# Aim:
Type again, exactly, the lines below from the start through the line that includes "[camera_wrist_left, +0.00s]".

# Records shown:
---------------

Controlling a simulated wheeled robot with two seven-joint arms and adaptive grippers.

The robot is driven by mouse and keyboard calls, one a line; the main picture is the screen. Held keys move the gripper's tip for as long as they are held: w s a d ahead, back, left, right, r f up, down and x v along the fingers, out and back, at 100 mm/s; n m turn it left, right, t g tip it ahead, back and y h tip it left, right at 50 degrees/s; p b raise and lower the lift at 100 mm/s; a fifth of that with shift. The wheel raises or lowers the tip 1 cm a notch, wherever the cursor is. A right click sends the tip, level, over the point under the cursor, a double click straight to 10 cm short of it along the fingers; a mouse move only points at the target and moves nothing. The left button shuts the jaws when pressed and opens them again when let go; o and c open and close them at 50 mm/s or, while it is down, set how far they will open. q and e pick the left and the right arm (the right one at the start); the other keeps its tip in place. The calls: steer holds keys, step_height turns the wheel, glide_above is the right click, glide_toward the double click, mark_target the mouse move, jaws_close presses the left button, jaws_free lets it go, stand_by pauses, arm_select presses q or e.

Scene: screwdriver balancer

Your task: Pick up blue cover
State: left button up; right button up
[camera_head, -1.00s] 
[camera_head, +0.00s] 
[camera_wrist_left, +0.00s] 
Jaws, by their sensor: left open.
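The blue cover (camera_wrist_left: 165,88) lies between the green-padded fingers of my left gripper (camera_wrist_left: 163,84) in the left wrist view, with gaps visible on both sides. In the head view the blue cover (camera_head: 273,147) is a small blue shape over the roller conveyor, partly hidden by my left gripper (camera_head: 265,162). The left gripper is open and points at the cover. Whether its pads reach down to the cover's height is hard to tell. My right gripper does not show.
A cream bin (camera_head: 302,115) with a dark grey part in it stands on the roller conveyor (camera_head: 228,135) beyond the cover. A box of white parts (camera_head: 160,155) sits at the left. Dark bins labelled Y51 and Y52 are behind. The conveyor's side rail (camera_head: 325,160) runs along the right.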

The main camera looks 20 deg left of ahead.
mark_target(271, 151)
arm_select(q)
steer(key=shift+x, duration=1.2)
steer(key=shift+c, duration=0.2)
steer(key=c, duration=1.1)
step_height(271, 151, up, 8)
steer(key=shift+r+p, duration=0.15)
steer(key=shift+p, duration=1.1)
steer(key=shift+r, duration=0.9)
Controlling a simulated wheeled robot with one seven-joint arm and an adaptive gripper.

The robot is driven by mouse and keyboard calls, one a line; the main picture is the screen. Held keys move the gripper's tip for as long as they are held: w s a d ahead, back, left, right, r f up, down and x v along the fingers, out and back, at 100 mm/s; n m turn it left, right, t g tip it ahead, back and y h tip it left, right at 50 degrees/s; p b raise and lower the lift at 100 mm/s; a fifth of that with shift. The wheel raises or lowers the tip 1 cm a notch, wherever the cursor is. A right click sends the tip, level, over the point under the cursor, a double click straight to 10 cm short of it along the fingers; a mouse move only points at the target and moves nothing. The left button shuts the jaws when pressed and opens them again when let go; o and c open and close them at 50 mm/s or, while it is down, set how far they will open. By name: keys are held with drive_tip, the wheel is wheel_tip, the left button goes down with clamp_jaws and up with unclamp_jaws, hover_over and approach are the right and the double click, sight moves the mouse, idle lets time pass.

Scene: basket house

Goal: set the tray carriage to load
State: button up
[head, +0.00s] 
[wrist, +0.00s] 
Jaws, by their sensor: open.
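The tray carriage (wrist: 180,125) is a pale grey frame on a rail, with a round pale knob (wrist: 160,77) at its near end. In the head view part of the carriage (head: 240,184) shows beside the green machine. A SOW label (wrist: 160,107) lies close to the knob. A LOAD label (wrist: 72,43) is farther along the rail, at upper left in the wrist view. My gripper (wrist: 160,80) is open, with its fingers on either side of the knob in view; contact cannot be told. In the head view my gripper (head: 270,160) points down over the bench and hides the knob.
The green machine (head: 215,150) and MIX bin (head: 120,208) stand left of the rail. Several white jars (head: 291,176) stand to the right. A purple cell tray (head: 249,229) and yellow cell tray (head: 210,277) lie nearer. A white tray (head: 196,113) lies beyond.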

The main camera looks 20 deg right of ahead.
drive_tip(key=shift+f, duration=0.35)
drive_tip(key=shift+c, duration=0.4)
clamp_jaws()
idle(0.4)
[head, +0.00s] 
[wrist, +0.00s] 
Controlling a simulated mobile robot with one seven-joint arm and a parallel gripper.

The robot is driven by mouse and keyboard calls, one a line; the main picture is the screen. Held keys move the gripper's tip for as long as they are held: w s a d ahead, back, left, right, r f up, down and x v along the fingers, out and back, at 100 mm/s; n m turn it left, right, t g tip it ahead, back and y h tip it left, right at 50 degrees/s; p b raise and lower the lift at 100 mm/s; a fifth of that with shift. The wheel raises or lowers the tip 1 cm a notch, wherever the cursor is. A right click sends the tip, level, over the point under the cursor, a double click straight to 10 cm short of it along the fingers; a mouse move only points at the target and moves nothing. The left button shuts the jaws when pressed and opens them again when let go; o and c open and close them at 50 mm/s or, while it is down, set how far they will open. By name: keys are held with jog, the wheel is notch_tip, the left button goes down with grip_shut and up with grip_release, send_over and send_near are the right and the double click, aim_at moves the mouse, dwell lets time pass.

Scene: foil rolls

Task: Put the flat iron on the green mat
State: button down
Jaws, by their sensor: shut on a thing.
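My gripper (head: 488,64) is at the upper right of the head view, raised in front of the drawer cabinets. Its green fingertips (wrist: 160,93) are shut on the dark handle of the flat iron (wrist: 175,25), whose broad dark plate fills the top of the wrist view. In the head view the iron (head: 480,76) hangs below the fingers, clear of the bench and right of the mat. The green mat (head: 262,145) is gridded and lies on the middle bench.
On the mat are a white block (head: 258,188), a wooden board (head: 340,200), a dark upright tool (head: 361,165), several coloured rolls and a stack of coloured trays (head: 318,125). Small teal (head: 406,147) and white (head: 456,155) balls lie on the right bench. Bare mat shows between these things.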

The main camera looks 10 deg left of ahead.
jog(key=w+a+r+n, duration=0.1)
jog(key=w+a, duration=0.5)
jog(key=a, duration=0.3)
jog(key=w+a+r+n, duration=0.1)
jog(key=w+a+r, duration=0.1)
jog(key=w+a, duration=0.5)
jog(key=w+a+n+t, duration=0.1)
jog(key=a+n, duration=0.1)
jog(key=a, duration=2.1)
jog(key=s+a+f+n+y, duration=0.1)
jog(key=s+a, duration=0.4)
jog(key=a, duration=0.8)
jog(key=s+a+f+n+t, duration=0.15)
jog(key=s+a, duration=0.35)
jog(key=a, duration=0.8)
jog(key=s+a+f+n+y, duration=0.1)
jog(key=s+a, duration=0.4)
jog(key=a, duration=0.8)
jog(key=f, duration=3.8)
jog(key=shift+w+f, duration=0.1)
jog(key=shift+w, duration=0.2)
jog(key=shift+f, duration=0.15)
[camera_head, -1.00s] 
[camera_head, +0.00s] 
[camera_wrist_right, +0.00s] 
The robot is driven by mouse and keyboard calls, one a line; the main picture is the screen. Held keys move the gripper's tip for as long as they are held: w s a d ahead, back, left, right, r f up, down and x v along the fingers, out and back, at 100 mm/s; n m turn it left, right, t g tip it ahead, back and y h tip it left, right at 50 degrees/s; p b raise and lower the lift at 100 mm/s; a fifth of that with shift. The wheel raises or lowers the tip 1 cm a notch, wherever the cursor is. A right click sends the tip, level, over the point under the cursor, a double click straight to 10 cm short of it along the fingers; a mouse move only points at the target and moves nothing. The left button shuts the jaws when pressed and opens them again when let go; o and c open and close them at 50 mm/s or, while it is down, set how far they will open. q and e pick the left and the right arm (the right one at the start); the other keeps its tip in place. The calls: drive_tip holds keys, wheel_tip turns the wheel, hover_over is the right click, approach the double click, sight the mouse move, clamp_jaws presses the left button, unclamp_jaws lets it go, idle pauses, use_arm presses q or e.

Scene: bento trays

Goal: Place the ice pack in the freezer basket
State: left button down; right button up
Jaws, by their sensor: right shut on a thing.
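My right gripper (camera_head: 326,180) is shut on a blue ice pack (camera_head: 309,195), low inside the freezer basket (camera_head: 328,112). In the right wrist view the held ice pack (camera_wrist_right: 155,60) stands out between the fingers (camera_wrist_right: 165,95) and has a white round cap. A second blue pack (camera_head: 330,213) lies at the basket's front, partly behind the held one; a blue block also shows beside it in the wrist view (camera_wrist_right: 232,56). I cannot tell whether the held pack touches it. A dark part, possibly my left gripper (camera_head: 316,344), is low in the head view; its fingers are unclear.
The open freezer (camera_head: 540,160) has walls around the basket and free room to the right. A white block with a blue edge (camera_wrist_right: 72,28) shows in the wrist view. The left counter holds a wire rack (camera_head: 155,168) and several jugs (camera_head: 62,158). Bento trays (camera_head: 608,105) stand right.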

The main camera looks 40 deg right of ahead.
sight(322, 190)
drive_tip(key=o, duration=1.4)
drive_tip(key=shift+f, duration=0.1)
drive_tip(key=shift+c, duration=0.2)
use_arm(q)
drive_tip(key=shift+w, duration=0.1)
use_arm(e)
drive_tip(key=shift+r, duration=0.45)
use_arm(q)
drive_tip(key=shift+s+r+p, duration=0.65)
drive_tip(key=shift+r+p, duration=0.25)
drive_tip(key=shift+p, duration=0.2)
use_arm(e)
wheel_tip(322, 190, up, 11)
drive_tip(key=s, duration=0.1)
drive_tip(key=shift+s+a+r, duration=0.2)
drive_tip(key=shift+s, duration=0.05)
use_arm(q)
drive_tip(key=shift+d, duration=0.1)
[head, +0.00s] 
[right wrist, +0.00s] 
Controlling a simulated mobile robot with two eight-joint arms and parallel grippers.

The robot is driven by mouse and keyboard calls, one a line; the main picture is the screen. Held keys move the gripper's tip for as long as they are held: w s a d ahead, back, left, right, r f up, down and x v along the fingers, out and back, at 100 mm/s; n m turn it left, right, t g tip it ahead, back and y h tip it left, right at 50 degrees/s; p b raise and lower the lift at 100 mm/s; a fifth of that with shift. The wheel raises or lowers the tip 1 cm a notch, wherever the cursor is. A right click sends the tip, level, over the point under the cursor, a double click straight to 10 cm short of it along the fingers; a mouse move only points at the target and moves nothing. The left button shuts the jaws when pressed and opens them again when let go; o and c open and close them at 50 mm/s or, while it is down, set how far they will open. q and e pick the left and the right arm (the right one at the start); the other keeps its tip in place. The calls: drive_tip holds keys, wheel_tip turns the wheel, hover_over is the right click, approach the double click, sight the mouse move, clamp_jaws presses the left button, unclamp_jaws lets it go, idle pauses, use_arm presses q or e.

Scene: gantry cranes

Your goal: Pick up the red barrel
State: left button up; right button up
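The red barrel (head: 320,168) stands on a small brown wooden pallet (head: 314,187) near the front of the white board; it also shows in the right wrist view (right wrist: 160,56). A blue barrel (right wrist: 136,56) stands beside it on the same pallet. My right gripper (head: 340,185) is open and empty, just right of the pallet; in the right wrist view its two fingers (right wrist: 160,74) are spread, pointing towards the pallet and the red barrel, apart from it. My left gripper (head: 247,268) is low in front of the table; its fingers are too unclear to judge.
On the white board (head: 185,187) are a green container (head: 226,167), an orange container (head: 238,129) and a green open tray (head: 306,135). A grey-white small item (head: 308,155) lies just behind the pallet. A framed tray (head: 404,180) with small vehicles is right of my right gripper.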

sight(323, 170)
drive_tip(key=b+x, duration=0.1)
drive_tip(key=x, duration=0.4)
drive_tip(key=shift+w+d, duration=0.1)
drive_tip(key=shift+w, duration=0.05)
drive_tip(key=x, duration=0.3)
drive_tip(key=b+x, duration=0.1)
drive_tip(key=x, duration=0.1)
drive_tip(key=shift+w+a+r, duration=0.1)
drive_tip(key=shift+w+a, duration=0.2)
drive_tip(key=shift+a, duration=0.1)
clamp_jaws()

---------------

# Response to this exercise:
Controlling a simulated wheeled robot with two seven-joint arms and adaptive grippers.

The robot is driven by mouse and keyboard calls, one a line; the main picture is the screen. Held keys move the gripper's tip for as long as they are held: w s a d ahead, back, left, right, r f up, down and x v along the fingers, out and back, at 100 mm/s; n m turn it left, right, t g tip it ahead, back and y h tip it left, right at 50 degrees/s; p b raise and lower the lift at 100 mm/s; a fifth of that with shift. The wheel raises or lowers the tip 1 cm a notch, wherever the cursor is. A right click sends the tip, level, over the point under the cursor, a double click straight to 10 cm short of it along the fingers; a mouse move only points at the target and moves nothing. The left button shuts the jaws when pressed and opens them again when let go; o and c open and close them at 50 mm/s or, while it is down, set how far they will open. q and e pick the left and the right arm (the right one at the start); the other keeps its tip in place. The calls: steer holds keys, step_height turns the wheel, glide_above is the right click, glide_toward the double click, mark_target the mouse move, jaws_close presses the left button, jaws_free lets it go, stand_by pauses, arm_select presses q or e.

Scene: screwdriver balancer

Your task: Pick up blue cover
State: left button up; right button up
[camera_head, -1.00s] 
[camera_head, +0.00s] 
[camera_wrist_left, +0.00s] 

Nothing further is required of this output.